C’est dire que ce que certains appellent une «querelle de mots» ne reconnaissent pas toute la vérité, par exemple s’agissant de «nationalisme» et de «patriotisme». En effet, les mots sont le produit de positions sociales, et celles-ci sont, en première ou dernière instance, l’émanation du conflit social fondamental qui oppose les nantis et les démunis. Par conséquent, pour ne pas être victime des mots et de la phraséologie, il faut toujours veiller à découvrir ce qui se cache derrière les mots comme position sociale. Bien entendu, cette précaution est rejetée par les nantis, et moquée par les scribes «intellectuels» à leur service.

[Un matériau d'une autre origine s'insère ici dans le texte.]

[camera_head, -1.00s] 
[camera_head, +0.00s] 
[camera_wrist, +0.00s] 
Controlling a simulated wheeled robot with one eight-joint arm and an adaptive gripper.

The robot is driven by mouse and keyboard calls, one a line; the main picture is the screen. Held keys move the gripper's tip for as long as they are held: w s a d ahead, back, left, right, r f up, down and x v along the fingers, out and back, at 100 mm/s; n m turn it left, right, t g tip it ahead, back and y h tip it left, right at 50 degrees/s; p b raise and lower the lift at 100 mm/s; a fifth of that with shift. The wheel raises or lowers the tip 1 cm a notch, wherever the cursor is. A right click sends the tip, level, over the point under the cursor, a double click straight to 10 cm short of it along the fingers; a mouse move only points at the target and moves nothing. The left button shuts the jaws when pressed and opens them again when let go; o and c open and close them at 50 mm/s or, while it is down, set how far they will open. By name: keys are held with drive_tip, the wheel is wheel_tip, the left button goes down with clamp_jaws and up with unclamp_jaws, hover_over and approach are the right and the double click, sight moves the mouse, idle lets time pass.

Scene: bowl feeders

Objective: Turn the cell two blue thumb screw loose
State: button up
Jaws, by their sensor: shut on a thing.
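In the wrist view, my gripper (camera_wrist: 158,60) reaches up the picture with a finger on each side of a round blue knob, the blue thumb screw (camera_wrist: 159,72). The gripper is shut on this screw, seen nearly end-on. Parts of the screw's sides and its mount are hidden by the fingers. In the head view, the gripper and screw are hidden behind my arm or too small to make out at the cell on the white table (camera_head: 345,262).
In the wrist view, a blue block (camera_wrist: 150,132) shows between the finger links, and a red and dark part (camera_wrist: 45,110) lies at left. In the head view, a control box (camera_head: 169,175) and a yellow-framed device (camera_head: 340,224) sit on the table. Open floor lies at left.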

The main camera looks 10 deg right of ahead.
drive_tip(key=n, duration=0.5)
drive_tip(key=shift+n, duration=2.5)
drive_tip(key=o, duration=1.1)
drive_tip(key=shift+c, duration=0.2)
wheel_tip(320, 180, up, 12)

Voici pourquoi, encore une fois, il est absolument indispensable de distinguer nationalisme et patriotisme. Le premier sert uniquement les oligarchies dominantes, au détriment des peuples ; le second sert le peuple au sein duquel on nait, mais également les autres peuples. Ainsi, l’on comprend que le nationalisme est intrinsèquement fauteur de guerres (auparavant esclavagistes puis féodales, capitalistes aujourd’hui) où les peuples s’entre-tuent tandis que les oligarchies s’enrichissent. Au contraire, le patriotisme défend la coopération égalitaire universelle des peuples, en les considérant des parties d’une unique espèce humaine, ayant le droit et le devoir de jouir, au-delà des spécificités culturelles, de liberté conjuguée à la solidarité. Par conséquent, l’important n’est pas la nationalité qu’une personne possède, mais, d’abord, dans quelle partie de la barrière sociale cette personne est positionnée : celle des dominateurs ou celle des dominés, et cela quelle que soit la nationalité. Car le patriotisme est internationalisme solidaire, dans le sens le plus authentique du terme.
Que l’on me permette de relater comment, personnellement, j’y suis arrivé. Dans le quartier de ma naissance, «Algraba-village nègre» à Sidi Bel-Abbès, habitait près de chez nous une famille espagnole. L’époux s’était exilé dans notre ville, suite à la victoire des fascistes du général Franco contre les républicains. Et cet Espagnol était anarchiste autogestionnaire. Son épouse et ma mère étaient amies, du fait que mon père et l’Espagnol étaient tous deux des ouvriers manuels. L’épouse espagnole donna ce conseil à ma mère : «Il faut que ton petit Kadour aille à l’école. C’est le seul moyen de le sortir de la misère que nous vivons, nous, familles prolétaires.» Ma mère suivit ce généreux conseil. Donc, en partie, ma scolarisation est due à la suggestion d’une Espagnole, sur conseil de son époux libertaire.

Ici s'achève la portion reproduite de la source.